Thursday, September 2, 2010

Marching Band

In the fifth grade my oldest child began to play the baritone, which looks something like a tuba but is smaller.  She started out on the trumpet but that did not work out too well.  The sounds that came out of the instrument when she tried to play it were haunting.  The Exorcist haunting.  It was not her fault that her lips were not the right shape or size.  Blame Mom and Dad (she did).  The baritone was a better fit, at least on the lips front.  Poor kid, the instrument was almost as big as she was.  Yet, she stuck with it even when she was the only girl playing in the low brass section of the band.
Now she is a freshman in high school and has joined the marching band.  Not any band, mind you, but the Grand Pacer Marching Band.  What makes it Grand is not clear.  But is is, since the word Grand appears on the shirts, uniforms and assorted literature that the school churns out.  I guess I will have to take the band teacher's word on this one.  It turns out there are two sizes of the baritone: the full-sized concert version and a smaller marching one which she can easily carry (the tuba players still seem stuck in the musical equivalent of hell since they still have to tote that monster of an instrument no matter where they go).  My daughter's challenge now is playing and marching...at the same time.  Prior to joining the marching band she sort of had the playing part down.  If she had, I don't know, practiced, she would be much better.  She is musically inclined but adverse to anything that resembles practicing.  I like to think she got that trait from her mother but even I am not that delusional.  Marching, however, was the real concern.  My daughter is an amazingly fantastic kid, full of so many gifts and skills I can hardly believe she is related to me.  But she is not the most coordinated human to ever walk the earth.  Walking without tripping over something is a challenge most days.  Marching in time with a bunch of other kids, well that is tempting fate.  Playing while engaging in said march, Lord, help us all.

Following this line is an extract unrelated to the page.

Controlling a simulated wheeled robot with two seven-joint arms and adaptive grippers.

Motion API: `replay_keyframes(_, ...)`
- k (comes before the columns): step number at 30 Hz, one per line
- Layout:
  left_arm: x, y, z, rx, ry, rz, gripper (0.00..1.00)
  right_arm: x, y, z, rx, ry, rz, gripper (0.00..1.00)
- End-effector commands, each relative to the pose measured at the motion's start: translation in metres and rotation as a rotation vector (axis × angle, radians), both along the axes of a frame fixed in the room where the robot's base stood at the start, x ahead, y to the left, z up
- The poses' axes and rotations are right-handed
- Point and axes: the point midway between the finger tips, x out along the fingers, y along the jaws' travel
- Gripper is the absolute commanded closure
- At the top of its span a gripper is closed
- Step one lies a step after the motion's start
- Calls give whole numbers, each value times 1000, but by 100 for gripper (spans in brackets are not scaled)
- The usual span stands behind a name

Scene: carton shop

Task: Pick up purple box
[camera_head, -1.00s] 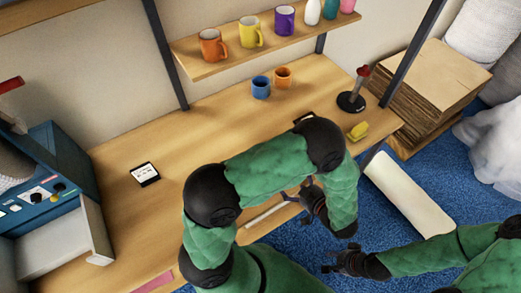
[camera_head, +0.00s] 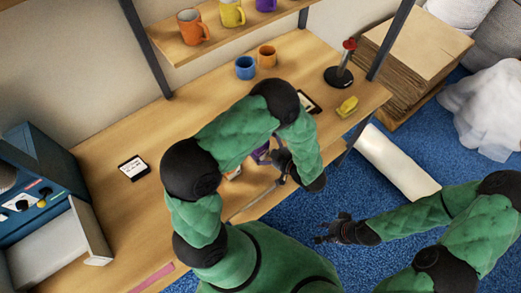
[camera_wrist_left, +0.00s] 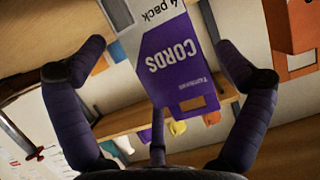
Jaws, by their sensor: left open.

The first couple of weeks of marching band were rough.  Band camp started the first of August when it was really hot and humid (my daughter does not like hot or humid).  But as she, I don't know, practiced, she got better and more comfortable.  When they had a marching drill contest she lasted longer than over half of the other band members.  She was proud.  So was I.  Only problem was, I really don't know what the point of the marching band, even the illustrious Grand Pacer Marching Band, is.

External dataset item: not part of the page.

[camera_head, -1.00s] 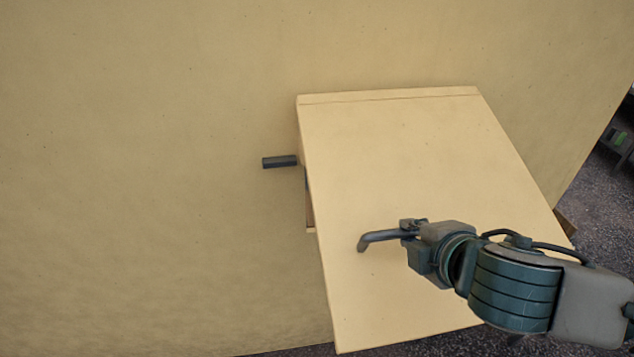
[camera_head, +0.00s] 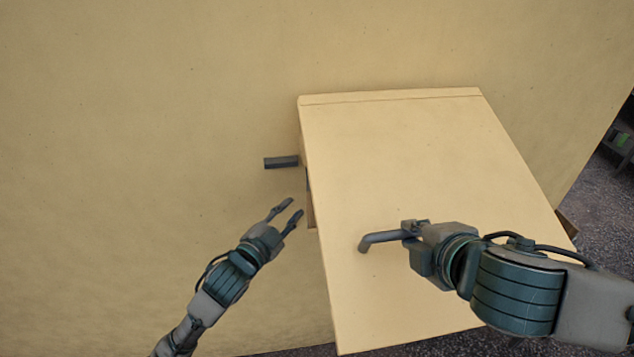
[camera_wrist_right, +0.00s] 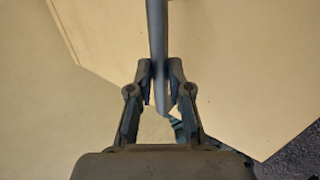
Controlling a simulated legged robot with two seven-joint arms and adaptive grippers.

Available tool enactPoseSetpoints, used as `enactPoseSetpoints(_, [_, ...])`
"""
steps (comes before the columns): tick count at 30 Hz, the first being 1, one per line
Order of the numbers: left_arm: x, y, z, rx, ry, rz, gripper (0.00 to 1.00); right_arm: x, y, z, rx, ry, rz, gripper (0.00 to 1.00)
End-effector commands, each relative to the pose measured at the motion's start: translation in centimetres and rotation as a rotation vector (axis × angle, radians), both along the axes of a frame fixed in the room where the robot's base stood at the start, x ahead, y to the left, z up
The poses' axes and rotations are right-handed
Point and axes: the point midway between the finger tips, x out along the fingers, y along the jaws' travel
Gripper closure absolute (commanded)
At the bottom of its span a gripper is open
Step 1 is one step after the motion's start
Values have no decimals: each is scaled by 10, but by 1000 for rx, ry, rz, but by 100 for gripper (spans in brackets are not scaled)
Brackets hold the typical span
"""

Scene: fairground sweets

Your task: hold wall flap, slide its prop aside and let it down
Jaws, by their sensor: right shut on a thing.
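The wall flap (camera_head: 410,170) is a pale yellow panel, raised and sloping out from the wall along its top edge. A grey bent handle (camera_head: 380,239) sits on its face. My right gripper (camera_head: 411,231) is shut on this handle; in the right wrist view the handle (camera_wrist_right: 157,35) runs between the right gripper's fingers (camera_wrist_right: 160,75). The prop, a dark grey bar (camera_head: 281,162), sticks out left of the flap's upper left edge; the rest of it is hidden behind the flap. My left gripper (camera_head: 286,212) is open and empty, below the bar and left of the flap's edge.
The yellow wall (camera_head: 130,130) fills the background and is clear left of the flap. An opening partly shows behind the flap's left edge. Dark speckled ground (camera_head: 605,215) and a dark shelf (camera_head: 622,135) show at the right.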

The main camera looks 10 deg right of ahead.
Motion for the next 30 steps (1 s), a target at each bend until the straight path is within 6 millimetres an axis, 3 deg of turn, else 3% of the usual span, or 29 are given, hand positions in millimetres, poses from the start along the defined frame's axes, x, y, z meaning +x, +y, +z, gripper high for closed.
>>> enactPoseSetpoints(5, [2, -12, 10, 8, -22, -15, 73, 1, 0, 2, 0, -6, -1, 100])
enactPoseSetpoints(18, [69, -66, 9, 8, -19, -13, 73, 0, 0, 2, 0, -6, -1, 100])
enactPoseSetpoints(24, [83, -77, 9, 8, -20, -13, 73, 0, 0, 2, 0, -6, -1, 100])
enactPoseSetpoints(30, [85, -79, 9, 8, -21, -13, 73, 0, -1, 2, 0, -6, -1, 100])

Let me rephrase that - I know what the point used to be.  Long before Jerry Jones and his $100,000,000 video screens people wanted entertainment at sporting events.  What evolved to fit that need, especially at football games, was the marching band.  Marching bands had it all.  They could play music (and play it loud) throughout the game.  They could also put on a show that would give the crowd something to watch while the players were in the locker room.  Honestly, can you think of anything more captivating than watching dozens of people, in uniforms, marching together in time and making all sorts of shapes and sizes. 
In our video age the role of the marching band has been reduced.  Yes, they still show up at football games, especially college and high school.  But massive video screens and PA systems have put the squeeze on marching bands.  They seem to still exist for one reason -tradition.

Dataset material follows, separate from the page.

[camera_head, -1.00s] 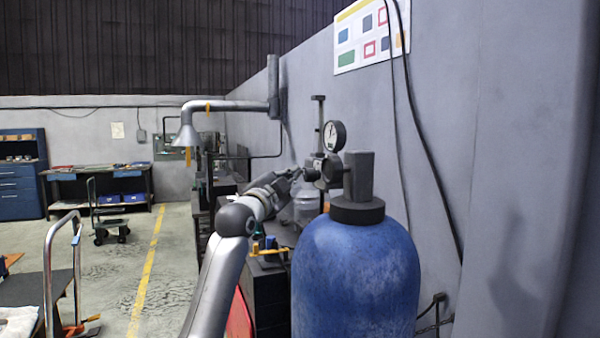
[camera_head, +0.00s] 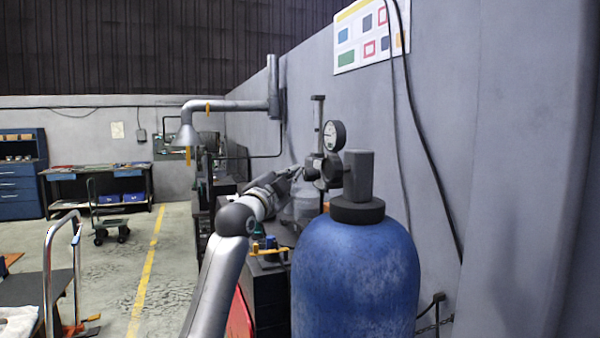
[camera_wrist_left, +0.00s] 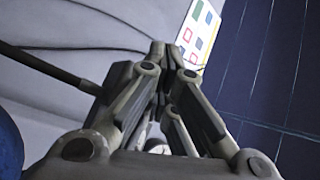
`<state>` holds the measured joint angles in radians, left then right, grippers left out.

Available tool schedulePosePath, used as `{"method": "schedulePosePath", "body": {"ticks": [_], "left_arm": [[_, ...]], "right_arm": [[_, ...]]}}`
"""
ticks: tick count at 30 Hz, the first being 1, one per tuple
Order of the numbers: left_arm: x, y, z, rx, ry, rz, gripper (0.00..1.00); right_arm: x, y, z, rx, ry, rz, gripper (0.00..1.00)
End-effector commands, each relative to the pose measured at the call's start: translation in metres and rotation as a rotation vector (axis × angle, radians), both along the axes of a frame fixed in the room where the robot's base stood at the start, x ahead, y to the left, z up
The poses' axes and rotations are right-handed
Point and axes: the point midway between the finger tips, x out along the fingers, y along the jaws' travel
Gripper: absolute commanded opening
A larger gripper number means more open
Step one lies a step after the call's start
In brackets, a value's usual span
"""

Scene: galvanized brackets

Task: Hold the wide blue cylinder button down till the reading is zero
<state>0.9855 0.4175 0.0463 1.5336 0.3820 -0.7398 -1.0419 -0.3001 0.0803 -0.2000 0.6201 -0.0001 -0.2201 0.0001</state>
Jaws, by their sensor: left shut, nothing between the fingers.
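The wide blue cylinder (camera_head: 355,275) stands upright at the centre right of the head view, with a dark collar and grey valve block (camera_head: 358,178) on top. A round white-faced gauge (camera_head: 334,136) sits beside the valve; its reading is too small to tell. A dark fitting (camera_head: 314,167) sticks out to the left of the valve. I cannot make out a separate button. My left gripper (camera_head: 297,172) is shut and empty, its tips close to the left end of this fitting; I cannot tell whether they touch. In the wrist view its fingertips (camera_wrist_left: 167,52) are together.
A clear container (camera_head: 305,205) stands behind the cylinder on a dark bench. Small blue and yellow items (camera_head: 268,244) lie on the bench beside my arm. A grey wall (camera_head: 500,150) with hanging cables rises close on the right.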

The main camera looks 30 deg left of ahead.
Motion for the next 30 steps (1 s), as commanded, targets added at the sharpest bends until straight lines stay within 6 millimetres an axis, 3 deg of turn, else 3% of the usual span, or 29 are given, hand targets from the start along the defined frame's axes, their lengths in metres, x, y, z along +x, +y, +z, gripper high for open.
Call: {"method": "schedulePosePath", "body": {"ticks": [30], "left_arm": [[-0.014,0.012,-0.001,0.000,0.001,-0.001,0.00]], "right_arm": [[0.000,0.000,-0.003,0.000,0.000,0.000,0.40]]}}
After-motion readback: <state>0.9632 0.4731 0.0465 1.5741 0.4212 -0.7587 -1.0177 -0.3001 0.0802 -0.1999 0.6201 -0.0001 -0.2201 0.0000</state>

Tradition has its place.  It is just that in American society that place is often behind whatever is new.  Our culture loves innovation and we put a greater value on that which is brand new than we do the tried and true.  Right or wrong, that is who we are. Forget the flavor of the month, we are all about the flavor of the moment.  Age-old traditions and practices are fine until something new crops up to challenge them.  Then the onus is on that which is established to justify its continued existence.  If it can't then out it goes.  And in comes the Jumbo-tron (which was replaced by something bigger and better years ago).
I often wonder where God is in this tension between the old and new.  Traditionalists (the minority in our culture but well represented in the church) will talk of the Rock of Ages, the God who is the same today as God was yesterday.  God's greatest characteristic is God's unchanging nature.  What is is what should be.  If it is not broken, don't fix it (and if it is broken, well just leave it alone and maybe it will fix itself).  Advocates of change will point to a God who is always revealing Godself.  The universe is constantly changing, always in flux.  God is at the heart of this evolutionary process.   Preserving tradition boxes God in and denies fresh, new revelations of the Divine.
I do not claim to know where God falls in all of this.  If I had to guess, and it is just a guess, is that God values both tradition and innovation.  And respect.  Respect for those who need something predictable to hold onto and respect for those who desire the unknown.   God can be found in the ancient and the new, the stable and the still evolving.  Where God begins to disappear is when we stop respecting those who need something different than we do.  God gets pushed out and replaced by our own desires.  That is called idolatry.  And it is a bad thing.
May your day be filled with respect, for yourself and for others.  May you experience something new and unexpected as well as a little bit of the familiar and established.  Oh, and if you have the time, check out the Grand Pacer Marching Band.  It is a Grand tradition.  But always changing.

1 comment:

  1. I really liked this one. I couldn't have read it at a better time. Thanks.